Objective: Copy every line that holds "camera".

Source material:
════════════════
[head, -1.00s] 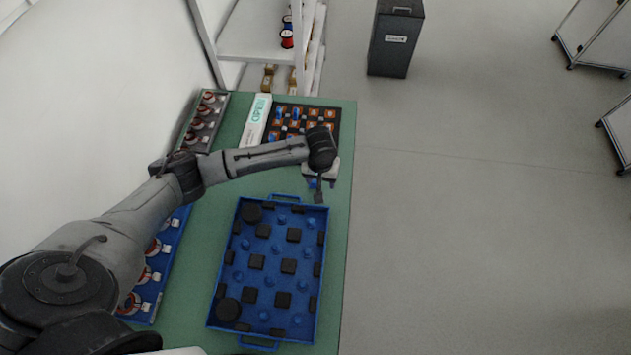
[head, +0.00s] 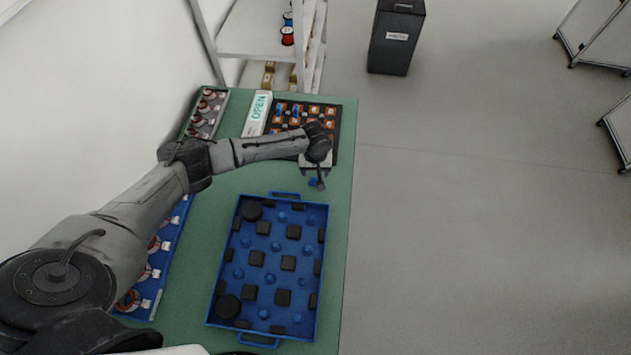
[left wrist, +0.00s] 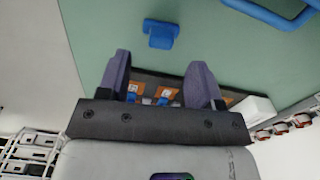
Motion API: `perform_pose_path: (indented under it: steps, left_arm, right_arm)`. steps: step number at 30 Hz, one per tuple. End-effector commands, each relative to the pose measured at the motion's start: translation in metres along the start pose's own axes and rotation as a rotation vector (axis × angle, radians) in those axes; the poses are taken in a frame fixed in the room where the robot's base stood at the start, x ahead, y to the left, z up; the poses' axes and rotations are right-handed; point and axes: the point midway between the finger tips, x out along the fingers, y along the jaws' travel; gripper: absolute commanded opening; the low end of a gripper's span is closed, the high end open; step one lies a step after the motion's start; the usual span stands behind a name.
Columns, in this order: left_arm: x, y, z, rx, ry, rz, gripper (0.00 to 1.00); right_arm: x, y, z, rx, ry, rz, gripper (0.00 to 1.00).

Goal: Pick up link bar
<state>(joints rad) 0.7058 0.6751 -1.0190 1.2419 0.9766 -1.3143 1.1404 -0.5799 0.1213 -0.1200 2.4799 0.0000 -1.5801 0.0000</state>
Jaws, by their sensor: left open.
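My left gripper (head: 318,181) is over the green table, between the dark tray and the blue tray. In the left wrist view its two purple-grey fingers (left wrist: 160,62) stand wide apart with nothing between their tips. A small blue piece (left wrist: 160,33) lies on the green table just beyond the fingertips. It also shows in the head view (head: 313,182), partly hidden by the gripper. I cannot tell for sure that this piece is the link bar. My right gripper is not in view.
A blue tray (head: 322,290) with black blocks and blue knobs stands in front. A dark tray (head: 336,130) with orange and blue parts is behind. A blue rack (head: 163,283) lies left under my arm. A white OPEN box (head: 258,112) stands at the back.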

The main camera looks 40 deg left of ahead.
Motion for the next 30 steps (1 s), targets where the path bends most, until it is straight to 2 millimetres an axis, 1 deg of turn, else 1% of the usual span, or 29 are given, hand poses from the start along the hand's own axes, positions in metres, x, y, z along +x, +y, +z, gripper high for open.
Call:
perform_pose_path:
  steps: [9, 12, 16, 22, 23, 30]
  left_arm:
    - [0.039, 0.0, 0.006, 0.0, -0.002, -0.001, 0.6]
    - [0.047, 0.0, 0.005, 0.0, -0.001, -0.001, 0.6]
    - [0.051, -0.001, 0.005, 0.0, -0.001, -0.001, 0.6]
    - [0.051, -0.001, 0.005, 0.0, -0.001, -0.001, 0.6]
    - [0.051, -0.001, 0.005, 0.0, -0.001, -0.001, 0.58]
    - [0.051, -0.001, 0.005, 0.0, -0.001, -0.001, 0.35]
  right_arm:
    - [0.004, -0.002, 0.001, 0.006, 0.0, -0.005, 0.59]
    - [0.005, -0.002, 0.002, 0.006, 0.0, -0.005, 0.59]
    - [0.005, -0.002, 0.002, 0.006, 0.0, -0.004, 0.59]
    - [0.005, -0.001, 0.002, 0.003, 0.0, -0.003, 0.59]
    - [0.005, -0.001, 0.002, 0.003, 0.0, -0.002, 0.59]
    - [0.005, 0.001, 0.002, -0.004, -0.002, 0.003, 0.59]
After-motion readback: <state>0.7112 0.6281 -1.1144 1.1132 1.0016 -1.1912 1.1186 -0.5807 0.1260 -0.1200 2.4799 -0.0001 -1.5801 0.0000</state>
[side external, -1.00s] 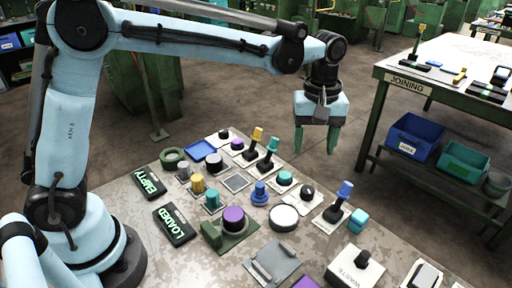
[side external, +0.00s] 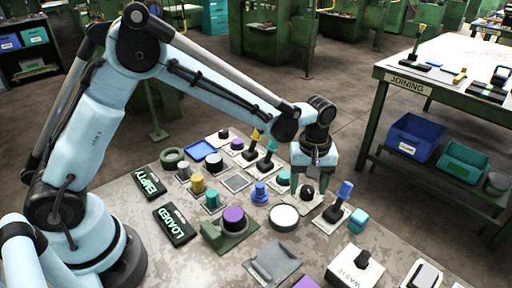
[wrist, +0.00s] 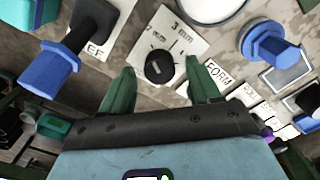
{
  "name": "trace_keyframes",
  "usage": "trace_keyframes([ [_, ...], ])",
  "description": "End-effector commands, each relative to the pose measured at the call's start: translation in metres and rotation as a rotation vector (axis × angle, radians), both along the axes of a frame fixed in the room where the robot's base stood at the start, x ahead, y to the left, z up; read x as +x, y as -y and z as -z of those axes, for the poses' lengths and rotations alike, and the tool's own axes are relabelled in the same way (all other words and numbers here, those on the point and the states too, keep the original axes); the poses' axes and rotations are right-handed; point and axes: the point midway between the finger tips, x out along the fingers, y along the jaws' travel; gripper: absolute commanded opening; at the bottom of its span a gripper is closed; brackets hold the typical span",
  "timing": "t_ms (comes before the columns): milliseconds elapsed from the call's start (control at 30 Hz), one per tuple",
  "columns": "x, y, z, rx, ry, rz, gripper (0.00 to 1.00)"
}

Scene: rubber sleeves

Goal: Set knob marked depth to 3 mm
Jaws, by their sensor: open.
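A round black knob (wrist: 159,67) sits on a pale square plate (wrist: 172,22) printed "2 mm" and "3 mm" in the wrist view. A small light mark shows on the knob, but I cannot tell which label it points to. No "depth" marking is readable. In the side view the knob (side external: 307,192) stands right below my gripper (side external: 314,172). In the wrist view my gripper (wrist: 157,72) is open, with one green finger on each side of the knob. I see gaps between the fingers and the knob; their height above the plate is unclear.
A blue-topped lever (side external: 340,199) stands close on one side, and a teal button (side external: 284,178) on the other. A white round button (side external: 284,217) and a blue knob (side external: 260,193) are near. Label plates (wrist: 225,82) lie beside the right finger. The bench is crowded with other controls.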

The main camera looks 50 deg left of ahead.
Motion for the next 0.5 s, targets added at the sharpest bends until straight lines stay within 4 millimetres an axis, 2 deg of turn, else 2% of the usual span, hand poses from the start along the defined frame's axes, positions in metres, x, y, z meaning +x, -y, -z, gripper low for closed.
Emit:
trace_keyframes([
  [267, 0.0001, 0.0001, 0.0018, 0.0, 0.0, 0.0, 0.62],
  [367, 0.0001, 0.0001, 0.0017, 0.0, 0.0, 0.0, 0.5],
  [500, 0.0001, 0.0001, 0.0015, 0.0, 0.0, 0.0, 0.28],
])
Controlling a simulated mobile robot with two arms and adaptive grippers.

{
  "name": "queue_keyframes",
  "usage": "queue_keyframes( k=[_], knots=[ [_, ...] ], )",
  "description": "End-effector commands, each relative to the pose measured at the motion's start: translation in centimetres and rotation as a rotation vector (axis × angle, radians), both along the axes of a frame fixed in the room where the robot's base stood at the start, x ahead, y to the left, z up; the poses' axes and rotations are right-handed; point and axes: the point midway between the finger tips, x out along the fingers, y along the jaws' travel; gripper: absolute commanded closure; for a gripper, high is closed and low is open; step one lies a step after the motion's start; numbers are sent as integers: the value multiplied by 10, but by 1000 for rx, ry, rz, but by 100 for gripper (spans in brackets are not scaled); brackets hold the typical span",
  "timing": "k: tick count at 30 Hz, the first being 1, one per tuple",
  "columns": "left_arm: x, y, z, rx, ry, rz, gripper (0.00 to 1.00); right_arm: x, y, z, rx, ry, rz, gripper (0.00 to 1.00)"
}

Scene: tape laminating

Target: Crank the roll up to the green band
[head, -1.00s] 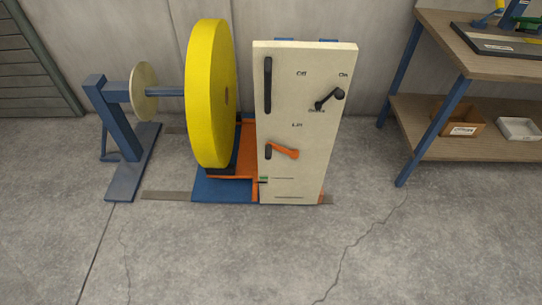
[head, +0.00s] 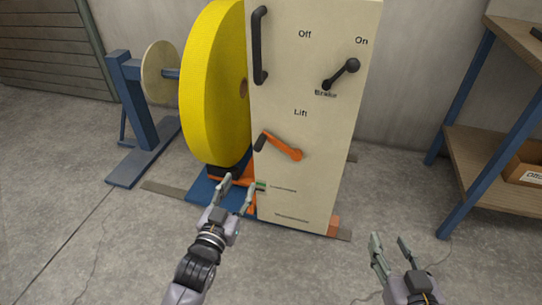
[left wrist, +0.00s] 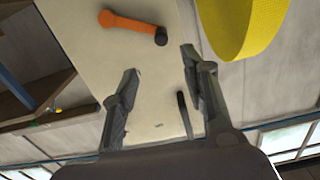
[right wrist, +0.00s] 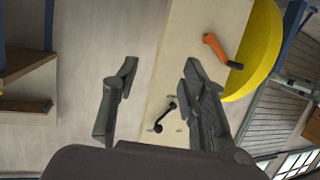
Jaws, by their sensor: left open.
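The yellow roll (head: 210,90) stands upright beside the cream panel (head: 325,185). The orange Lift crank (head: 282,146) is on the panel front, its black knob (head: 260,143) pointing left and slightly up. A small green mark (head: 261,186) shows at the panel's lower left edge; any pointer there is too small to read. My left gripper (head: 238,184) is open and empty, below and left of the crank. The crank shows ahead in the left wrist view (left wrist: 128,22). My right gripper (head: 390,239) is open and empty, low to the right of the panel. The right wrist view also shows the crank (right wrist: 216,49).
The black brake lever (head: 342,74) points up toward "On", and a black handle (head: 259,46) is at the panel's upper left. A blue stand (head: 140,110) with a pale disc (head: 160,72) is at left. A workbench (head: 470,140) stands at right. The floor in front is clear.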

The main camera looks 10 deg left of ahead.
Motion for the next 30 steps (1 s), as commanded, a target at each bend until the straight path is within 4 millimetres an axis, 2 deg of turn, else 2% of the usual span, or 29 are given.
════════════════
The answer:
The main camera looks 40 deg left of ahead.
The main camera looks 50 deg left of ahead.
The main camera looks 10 deg left of ahead.

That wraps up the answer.